There are certain sections of the code (tasks) that can only run in a limited manner concurrently (i.e. writing to the LTS), see https://docs.prefect.io/3.0/develop/task-run-limits#limit-concurrent-task-runs-with-tags.

LTS_FREE_LIMIT = 1
MOVE_TO_LTS_LIMIT = 2
VERIFY_LTS_LIMIT = 1
LTS_TO_RETRIEVAL_LIMIT = 1
Internal Secrets

Internal secrets can be created at deployment time.

# Postgres
echo "postgres_user" > .secrets/postgresuser.txt
openssl rand -base64 12 > .secrets/postgrespass.txt # creates random string
External Secrets

The Minio deployment might already provide its own secrets and can be added manually in the UI too.

# Minio
echo "minioadminuser" > .secrets/miniouser.txt
openssl rand -base64 12 > .secrets/miniopass.txt # creates random string

// TODO: Needed ?
# Github
echo "<github_user>" > .secrets/githubuser.txt
echo "<github_access_token>" > .secrets/githubpass.txt
Name Description
github-openem-username Username for Github container registry
github-openem-access-token Personal access token to Github container registry

Prefect Worker

Workers can only be deployed on a machine that has access to

  • the Prefect server (no authentication implemented in Prefect for on-premise deployement currently)
  • the S3 storage
  • the ETHZ LTS share (ip whitelisting within ETHZ network)

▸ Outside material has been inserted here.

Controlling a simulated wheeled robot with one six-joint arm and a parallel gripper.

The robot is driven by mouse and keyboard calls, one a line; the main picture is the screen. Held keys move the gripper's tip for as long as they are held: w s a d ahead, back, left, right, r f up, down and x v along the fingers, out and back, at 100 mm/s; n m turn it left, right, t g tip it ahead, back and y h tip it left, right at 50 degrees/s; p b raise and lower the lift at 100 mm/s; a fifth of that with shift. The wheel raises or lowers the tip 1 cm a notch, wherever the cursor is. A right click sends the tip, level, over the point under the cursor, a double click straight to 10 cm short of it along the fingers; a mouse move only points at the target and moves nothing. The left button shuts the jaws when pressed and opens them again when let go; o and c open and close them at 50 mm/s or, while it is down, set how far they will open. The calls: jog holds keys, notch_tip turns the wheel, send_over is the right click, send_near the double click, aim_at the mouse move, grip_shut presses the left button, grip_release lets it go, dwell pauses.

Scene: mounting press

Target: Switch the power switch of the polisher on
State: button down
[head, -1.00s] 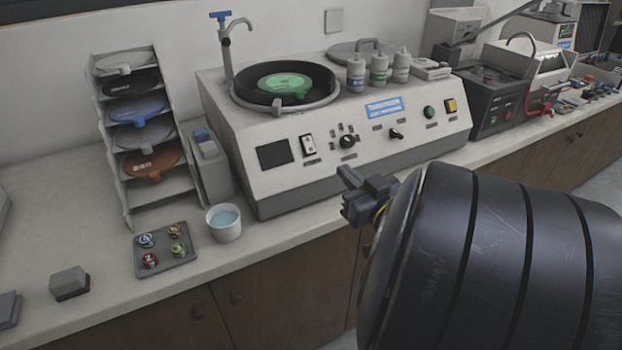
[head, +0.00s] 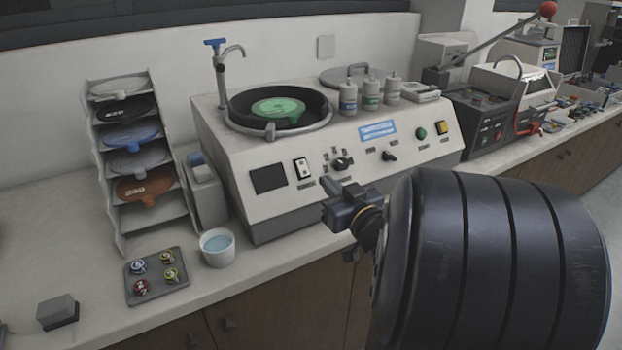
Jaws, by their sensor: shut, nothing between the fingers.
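The polisher (head: 290,212) is a light grey machine with a sloped front panel and a round bowl holding a green disc (head: 278,107). On its panel, right of a dark display, is a white-framed rocker switch (head: 303,168), which looks like the power switch. Its position is too small to tell. Knobs, a green button and a yellow-framed button sit further right. My gripper (head: 330,200) is shut and empty, in front of the panel's lower edge, below and a little right of the rocker switch. It appears apart from the panel.
A white cup (head: 217,247) of liquid and a grey tray (head: 157,289) with several small round samples stand left of my gripper. A disc rack (head: 118,225) stands further left. Bottles (head: 371,92) stand on the polisher's top. Another dark machine (head: 487,120) is to the right.

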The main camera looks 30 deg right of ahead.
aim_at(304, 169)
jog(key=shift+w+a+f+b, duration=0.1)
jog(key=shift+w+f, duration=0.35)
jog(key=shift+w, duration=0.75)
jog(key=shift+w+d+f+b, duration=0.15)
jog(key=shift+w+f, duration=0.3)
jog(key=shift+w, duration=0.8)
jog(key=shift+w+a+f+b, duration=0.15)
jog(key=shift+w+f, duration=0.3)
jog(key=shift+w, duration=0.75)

They can be started by the following command:

docker compose --env-file .env --env-file .development.env up -d prefect-archival-worker
docker compose --env-file .env --env-file .development.env up -d prefect-retrieval-worker

Note: due to a bug in Prefect the workers concurrency limit needs to be set manually in the UI.

Flows

The flows can be deployed using a container:

docker compose --env-file .env --env-file .development.env run --rm prefect-flows-deployment

This deploys the flows as defined in the prefect.yaml and requires the secrets set up in the previous step.